Bulava was developed by the Moscow Thermal Institute, which had not developed any earlier naval missiles, but had developed the lightweight Topol and its predecessors (SS-16 and -19 in NATO parlance). The selection of Bulava as the navy’s only future strategic missile had devastating implications for the Makayev Design Bureau, which had developed previous navy liquid-fueled strategic missiles.
The Russian press is open enough (or divided enough when it is not commenting on the central government) that Makayev’s partisans were able to charge that Bulava was the result of corruption. Makayev has continued to develop versions of the SS-N-23 liquid-fueled missile so that the existing Delta-class strategic submarines can be modernized. This effort began with a version called Sineva, and recently a new Layner (Liner) follow-on has been successfully tested. According to Makayev, it has a greatly improved ability to penetrate the (limited) anti-missile defense the United States is erecting.

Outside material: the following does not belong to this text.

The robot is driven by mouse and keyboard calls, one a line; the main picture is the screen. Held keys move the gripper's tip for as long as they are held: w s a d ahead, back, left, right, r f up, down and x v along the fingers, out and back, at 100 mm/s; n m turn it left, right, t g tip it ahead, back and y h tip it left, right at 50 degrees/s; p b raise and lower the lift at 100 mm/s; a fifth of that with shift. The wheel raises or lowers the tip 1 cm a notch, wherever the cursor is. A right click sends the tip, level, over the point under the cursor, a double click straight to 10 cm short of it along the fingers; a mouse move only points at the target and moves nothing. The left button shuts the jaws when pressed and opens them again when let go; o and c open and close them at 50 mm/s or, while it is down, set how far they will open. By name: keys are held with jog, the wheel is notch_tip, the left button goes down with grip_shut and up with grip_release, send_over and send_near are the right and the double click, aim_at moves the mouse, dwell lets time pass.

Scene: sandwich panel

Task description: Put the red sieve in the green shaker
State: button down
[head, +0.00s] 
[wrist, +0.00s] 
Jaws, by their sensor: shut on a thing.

To anyone brought up during the Cold War, it is bizarre to see the Russian press touting competing weapon systems in hopes of convincing those in the government to buy one or the other. This kind of advertising is worthwhile because the Russian government really is compelled to make choices, and it cannot afford to support design or other organizations that fail to win contracts. None of the Cold War design organizations has disappeared altogether, but many of them are now skeletal, and some have been forced to merge. The corruption scandal and the public competition for defense money are two sides of the same coin.